Il est indéniable que chacun d’entre nous a traversé des jours qui nous font réaliser que la vie est un combat continu. C’est peut-être un cycliste qui risque de nous percuter en brûlant un feu rouge, un collègue qui court pour prendre l’ascenseur avant nous, ou un shopper qui, profitant de notre distraction, se précipite vers la caisse automatique que nous visons. La compétition est un aspect incontournable de notre vie quotidienne, que ce soit à l’école, au travail ou dans le sport. Comme si nous n’avions pas déjà assez de concurrents, le domaine du développement personnel nous incite à combattre notre côté paresseux avec des exhortations à « se surpasser », « devenir la meilleure version de soi » et « faire un travail sur soi-même ». L’objectif est d’améliorer, de performer dans nos interactions avec les autres et de devenir des individus « plus ».

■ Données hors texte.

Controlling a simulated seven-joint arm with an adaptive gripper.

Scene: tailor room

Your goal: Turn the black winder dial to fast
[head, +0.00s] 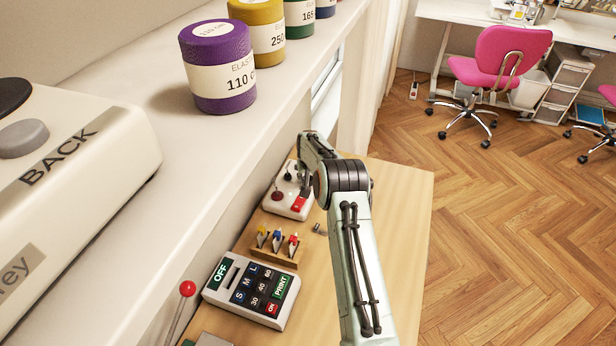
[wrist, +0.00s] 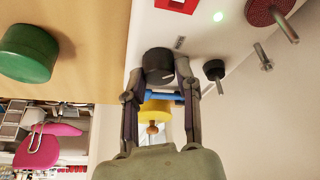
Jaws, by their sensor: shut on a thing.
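The black winder dial (wrist: 158,62) sits on the white winder box, which shows in the wrist view (wrist: 205,50) and in the head view (head: 284,205). The dial has a pale pointer mark on its face. My gripper (wrist: 160,80) is shut on the dial, with one finger on each side of it. In the head view my arm (head: 318,165) reaches down to the far end of the box and hides the dial there. The speed label beside the dial is too small to read.
On the box are a red switch (wrist: 176,5), a small black knob (wrist: 214,70) and a dark red disc (wrist: 262,10). A keypad box (head: 252,290) and a wooden holder (head: 275,245) stand nearer on the table. A shelf with elastic spools (head: 218,68) overhangs at left.

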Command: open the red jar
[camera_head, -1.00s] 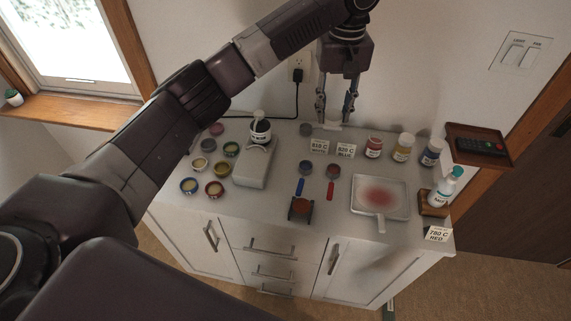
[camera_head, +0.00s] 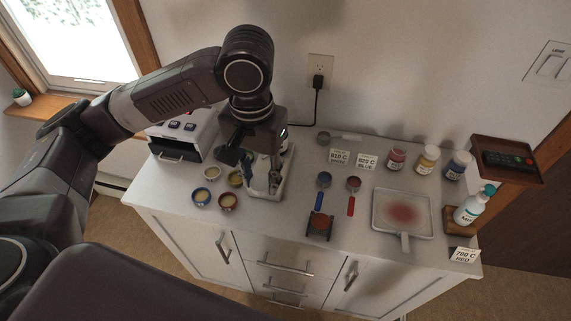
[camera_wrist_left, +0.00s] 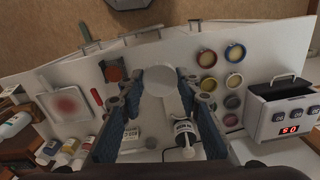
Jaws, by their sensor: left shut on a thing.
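The red jar (camera_head: 397,157) stands upright near the back of the counter, left of the yellow and blue jars. Whether its top is covered is too small to tell. My left gripper (camera_head: 262,180) is well to the left of it, pointing down over a pale tray-like device. In the left wrist view, my left gripper (camera_wrist_left: 160,82) is shut on a pale round disc (camera_wrist_left: 160,80), like a lid, between its spread fingertips. My arm hides part of the device. My right gripper is not in view.
A yellow jar (camera_head: 427,159) and a blue jar (camera_head: 457,165) stand beside the red jar. A square pan (camera_head: 402,212) with red powder, scoops and card labels lie in front. Small bowls (camera_head: 202,197) and a furnace (camera_head: 185,140) are left. A white bottle (camera_head: 473,207) is right.

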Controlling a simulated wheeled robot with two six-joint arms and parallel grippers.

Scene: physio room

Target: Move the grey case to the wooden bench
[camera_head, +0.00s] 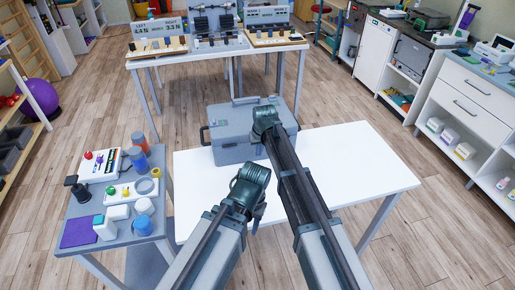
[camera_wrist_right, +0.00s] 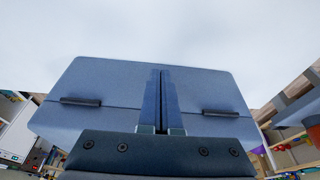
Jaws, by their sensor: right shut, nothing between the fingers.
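The grey case (camera_head: 228,142) stands on the white table (camera_head: 365,165) in the head view, with a handle on top and a dark grip on its left side. In the right wrist view the case (camera_wrist_right: 95,85) fills the middle, with a dark latch on each side. My right gripper (camera_wrist_right: 160,100) is shut and empty in front of the case; whether it touches is unclear. In the head view its wrist covers part of the case. My left gripper (camera_head: 258,212) is over the table's near edge, its fingers mostly hidden. I cannot make out a wooden bench.
A small grey table (camera_head: 150,240) with jars, boxes and a device stands at the left. A long table (camera_head: 215,52) with display boards and trays is behind. White drawer cabinets (camera_head: 470,100) line the right. The white table's right part is clear.

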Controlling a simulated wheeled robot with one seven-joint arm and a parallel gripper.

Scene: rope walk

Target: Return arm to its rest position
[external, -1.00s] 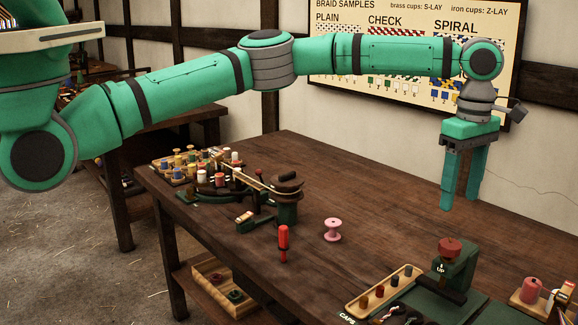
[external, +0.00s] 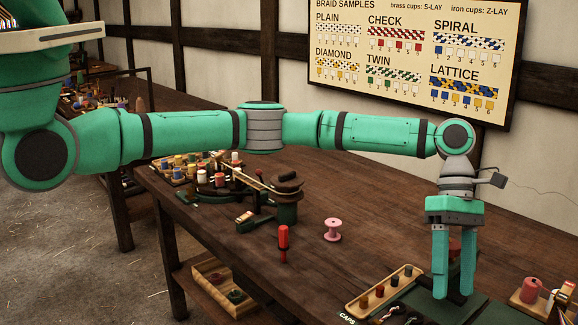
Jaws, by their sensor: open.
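My gripper (external: 453,296) hangs at the right end of my green arm (external: 380,134), pointing straight down. Its two fingers are apart and nothing shows between them. In the view it overlaps the dark green press at the front right, and only a bit of that press's red knob (external: 455,246) shows behind the fingers. I cannot tell how high the fingertips are above the press or whether they touch it. My arm stretches level across the picture from the left.
A pink spool (external: 332,229) and a red-handled tool (external: 283,241) stand mid-table. A braiding stand with several bobbins (external: 205,180) is at the back left. A caps tray (external: 384,292) lies near the gripper. The table's back right (external: 390,190) is bare.

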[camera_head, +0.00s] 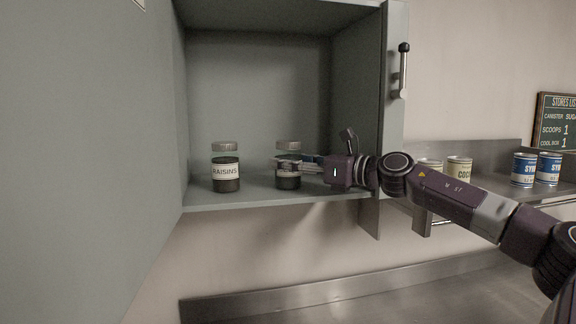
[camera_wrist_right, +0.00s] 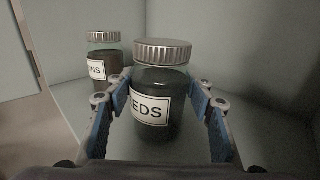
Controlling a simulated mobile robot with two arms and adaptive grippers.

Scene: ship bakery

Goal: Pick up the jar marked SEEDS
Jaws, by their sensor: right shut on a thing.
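The jar marked SEEDS (camera_head: 289,183) stands upright on the cabinet shelf in the head view, with a grey metal lid and dark contents. In the right wrist view the SEEDS jar (camera_wrist_right: 160,90) shows a white label, of which "EDS" is readable. My right gripper (camera_head: 305,166) reaches in from the right and is shut on this jar, with a finger across its label in the head view. In the right wrist view the blue-padded fingers (camera_wrist_right: 166,112) lie on both sides of the jar. My left gripper is not in view.
A RAISINS jar (camera_head: 226,172) stands on the same shelf to the left, apart from the SEEDS jar. The cabinet's right wall and open door edge (camera_head: 394,120) with a handle are close to my right arm. Several cans, one a blue can (camera_head: 523,170), stand on a shelf at right.

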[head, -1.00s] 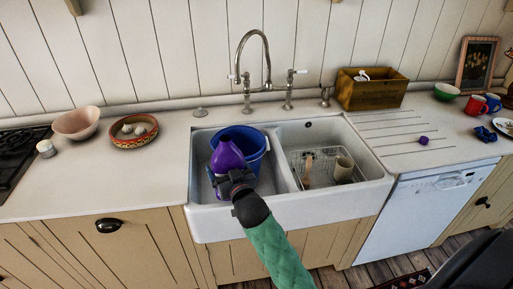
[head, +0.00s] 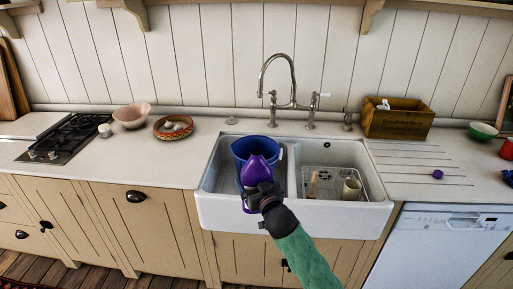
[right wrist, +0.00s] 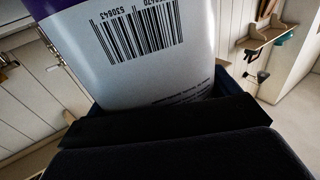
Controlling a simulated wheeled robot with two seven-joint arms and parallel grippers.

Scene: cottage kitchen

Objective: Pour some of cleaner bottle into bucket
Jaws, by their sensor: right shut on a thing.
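The cleaner bottle (head: 260,166) is purple, and my right gripper (head: 263,192) is shut on it in the head view. The bottle is in front of the blue bucket (head: 242,148) and overlaps it in the picture. I cannot tell its exact tilt or whether liquid is leaving it. In the right wrist view its white barcode label (right wrist: 145,60) fills the upper middle, with the dark gripper fingers below. The bucket stands in the left basin of the sink, and its inside is mostly hidden. My left gripper is not in view.
A small purple cap (head: 437,174) lies on the drainboard. The right basin holds a wire rack (head: 330,183) with a beige cup (head: 351,189). A tall tap (head: 293,85) rises behind the sink. A wooden box (head: 398,120) stands right of it. Bowls sit left.

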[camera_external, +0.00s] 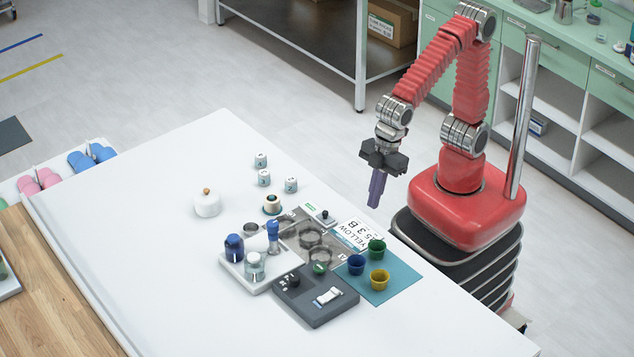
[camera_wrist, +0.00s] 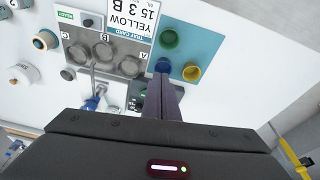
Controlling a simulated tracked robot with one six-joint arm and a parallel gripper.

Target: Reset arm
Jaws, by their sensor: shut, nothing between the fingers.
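My gripper (camera_external: 376,188) hangs from the bent red arm beside the table's right edge, above table height. Its purple fingers are shut with nothing between them. In the wrist view the shut fingers (camera_wrist: 162,97) point toward the coloured cups and partly cover the area by the blue cup. The gripper touches nothing on the white table (camera_external: 150,165).
Green (camera_external: 376,249), blue (camera_external: 356,264) and yellow (camera_external: 379,279) cups stand on a teal mat (camera_external: 405,278) near the right edge. A tray card (camera_external: 358,234), grey tray (camera_external: 291,228), dark device (camera_external: 316,304) and bottle holder (camera_external: 248,272) stand nearby. The table's back left is clear.

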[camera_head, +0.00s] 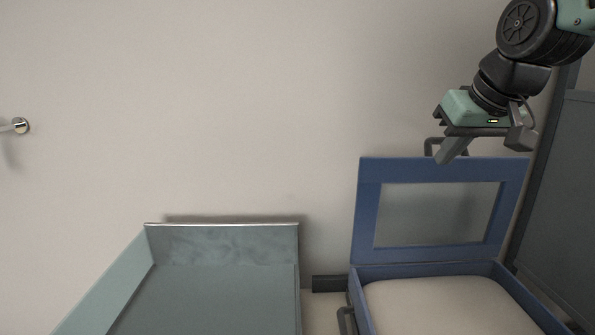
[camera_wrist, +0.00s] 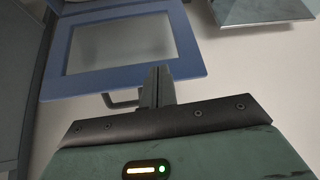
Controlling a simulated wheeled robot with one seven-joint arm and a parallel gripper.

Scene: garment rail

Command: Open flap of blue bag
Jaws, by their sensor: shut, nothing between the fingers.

Souvent, cette dynamique est justifiée par l’analogie avec la nature, qui soutient que même les animaux sont engagés dans une lutte constante pour la survie. Qui est à l’origine de cette représentation ? Charles Darwin, évidemment. Dans L’Origine des espèces, publié en 1859, le naturaliste et paléontologue britannique a établi que, pour chaque espèce, la nature fait une sélection entre les caractéristiques premium et celles qui ne sont pas nécessaires.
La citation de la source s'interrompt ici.